For me, I fall into the latter group of writers who write primarily to tell stories that affirm a believer's faith. I try to show spiritual growth in my characters, and I do have some unbelieving characters who come to Christ because of, or sometimes in spite of, the Christian characters around them.

On another note, I turned in the proposal packet and first three chapters of my newest novel "8 Seconds to Love" to my agent. We'll see what he says.

I've started writing note cards out for the next novel. I'm trying to incorporate some "breakout" techniques up front, hoping this will make the rewriting easier.

Only a few days until we go on our vacation/research trip for this novel. I have scenes crashing through my head. I can't wait to see the places where these scenes will unfold in the novel. I'm in the process of getting to know my characters. Like meeting new friends.


Sunday, August 27, 2006

Let the Wind Blow

Wild storms here in MN this week. We were without power for a bit, and spent yesterday with a chainsaw and bonfire getting rid of downed trees. I've decided to set the last ms aside for awhile before I do any rewrites on it. I'm going to send some to my agent and see what he says.

This weekend we'll be venturing up the Minnesota River Valley on a little family vacation. We'll take in some sights and do a little shopping in and around the delightful German village of New Ulm.

This past week the kids and I went on a couple of field trips. We saw some pioneer museums, and one of the most haunting museums I've ever been in, the Owatonna State School Orphanage museum. You can visit their site at www.orphanagemuseum.com

I purchased two books while I was there written by men who had been wards of the State of Minnesota and lived at the orphanage. I read one of them today. While The Locust Slept by Peter Razor. His experiences are absolutely chilling.

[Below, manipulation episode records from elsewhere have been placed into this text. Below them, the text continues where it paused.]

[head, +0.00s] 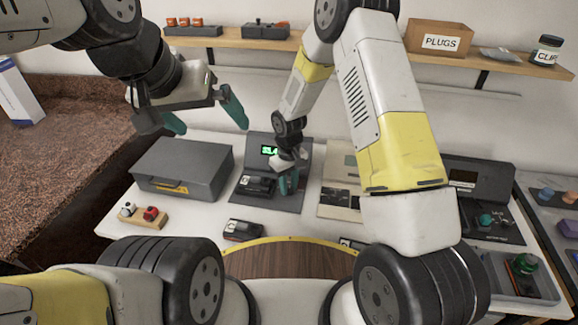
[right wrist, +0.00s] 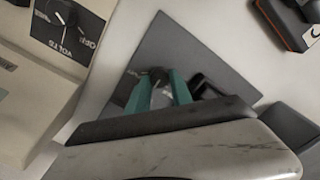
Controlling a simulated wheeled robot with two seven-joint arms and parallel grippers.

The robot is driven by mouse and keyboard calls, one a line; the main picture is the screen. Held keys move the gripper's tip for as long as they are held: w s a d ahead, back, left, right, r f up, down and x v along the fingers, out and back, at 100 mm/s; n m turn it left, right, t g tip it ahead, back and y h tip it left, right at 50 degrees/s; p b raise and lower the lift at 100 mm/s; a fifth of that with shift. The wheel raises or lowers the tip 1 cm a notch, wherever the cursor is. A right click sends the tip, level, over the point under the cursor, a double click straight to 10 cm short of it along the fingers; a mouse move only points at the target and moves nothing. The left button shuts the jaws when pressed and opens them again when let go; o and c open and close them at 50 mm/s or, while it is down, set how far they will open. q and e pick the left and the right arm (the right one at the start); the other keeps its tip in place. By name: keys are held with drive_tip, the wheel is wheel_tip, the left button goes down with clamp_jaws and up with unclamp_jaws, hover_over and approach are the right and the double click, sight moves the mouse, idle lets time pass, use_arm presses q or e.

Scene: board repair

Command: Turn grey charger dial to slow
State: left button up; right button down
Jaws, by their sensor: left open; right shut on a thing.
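The grey charger (head: 305,150) stands at the middle of the white table, with a lit display (head: 270,151) showing green letters that seem to begin with "SL"; the rest is too small to read. A black pack (head: 257,186) sits on the left of its base. My right gripper (head: 288,182) is down at the charger's base, right of the pack. In the right wrist view its two green fingers (right wrist: 160,92) are shut on the small dark dial (right wrist: 158,75) on the grey plate (right wrist: 185,48). The dial's pointer is mostly hidden. My left gripper (head: 205,114) is open and empty, above the toolbox.
A closed grey toolbox (head: 185,160) stands left of the charger. A beige device with a volts knob (right wrist: 62,20) stands beside it on the other side. A block with white and red pieces (head: 145,215) and a black pack (head: 243,229) lie in front. A shelf (head: 235,42) runs behind.

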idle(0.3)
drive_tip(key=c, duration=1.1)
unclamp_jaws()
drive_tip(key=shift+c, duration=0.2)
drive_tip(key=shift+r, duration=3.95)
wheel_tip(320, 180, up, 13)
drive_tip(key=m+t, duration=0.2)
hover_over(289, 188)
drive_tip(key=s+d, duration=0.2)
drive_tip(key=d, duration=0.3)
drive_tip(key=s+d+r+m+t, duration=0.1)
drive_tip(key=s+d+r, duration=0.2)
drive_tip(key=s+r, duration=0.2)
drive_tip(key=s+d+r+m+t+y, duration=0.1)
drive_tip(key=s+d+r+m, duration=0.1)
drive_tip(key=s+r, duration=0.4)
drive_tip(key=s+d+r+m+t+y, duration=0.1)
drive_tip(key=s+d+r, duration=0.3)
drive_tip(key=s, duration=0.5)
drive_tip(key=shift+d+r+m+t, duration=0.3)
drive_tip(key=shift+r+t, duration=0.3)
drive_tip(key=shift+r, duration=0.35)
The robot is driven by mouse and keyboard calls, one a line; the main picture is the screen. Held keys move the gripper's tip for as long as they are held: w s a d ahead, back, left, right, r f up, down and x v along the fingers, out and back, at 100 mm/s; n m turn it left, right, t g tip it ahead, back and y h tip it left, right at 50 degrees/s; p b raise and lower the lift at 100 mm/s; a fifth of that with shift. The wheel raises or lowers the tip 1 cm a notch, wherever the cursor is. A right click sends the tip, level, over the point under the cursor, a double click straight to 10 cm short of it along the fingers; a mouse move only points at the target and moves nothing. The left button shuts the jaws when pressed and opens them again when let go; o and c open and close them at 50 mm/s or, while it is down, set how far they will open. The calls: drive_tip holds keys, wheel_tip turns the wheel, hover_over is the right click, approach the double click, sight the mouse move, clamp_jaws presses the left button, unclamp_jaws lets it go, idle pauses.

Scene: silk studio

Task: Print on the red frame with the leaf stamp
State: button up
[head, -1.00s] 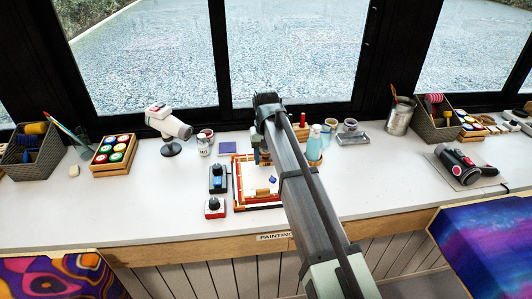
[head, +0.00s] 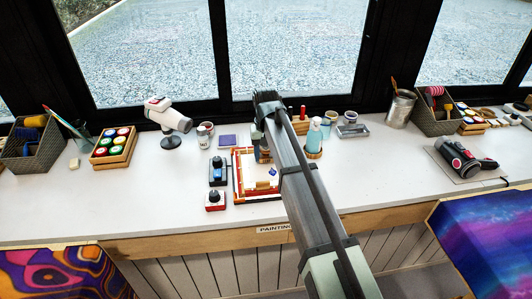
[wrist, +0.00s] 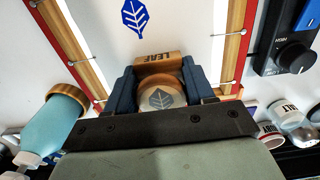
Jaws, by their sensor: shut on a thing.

I've started a chart for the next ms. I'm composting the scenes, trying to get as much tension into them as I can. I'm torn as to who is the protagonist of my story right now. I have two to choose from and each is special in her own way. I'll compost on it some more.


Tuesday, August 22, 2006

Edge of the precipice

I stand on the edge of a precipice contemplating my fate if I should leap into the wild blue. Will I soar like the red-tailed hawk over the canyon, or will I shatter on the jagged boulders below? The opportunities of success are great. The consequences of failure equally great.

All this is a fancy way of saying I fear the next step.

I got the critiques back from two of my critique partners.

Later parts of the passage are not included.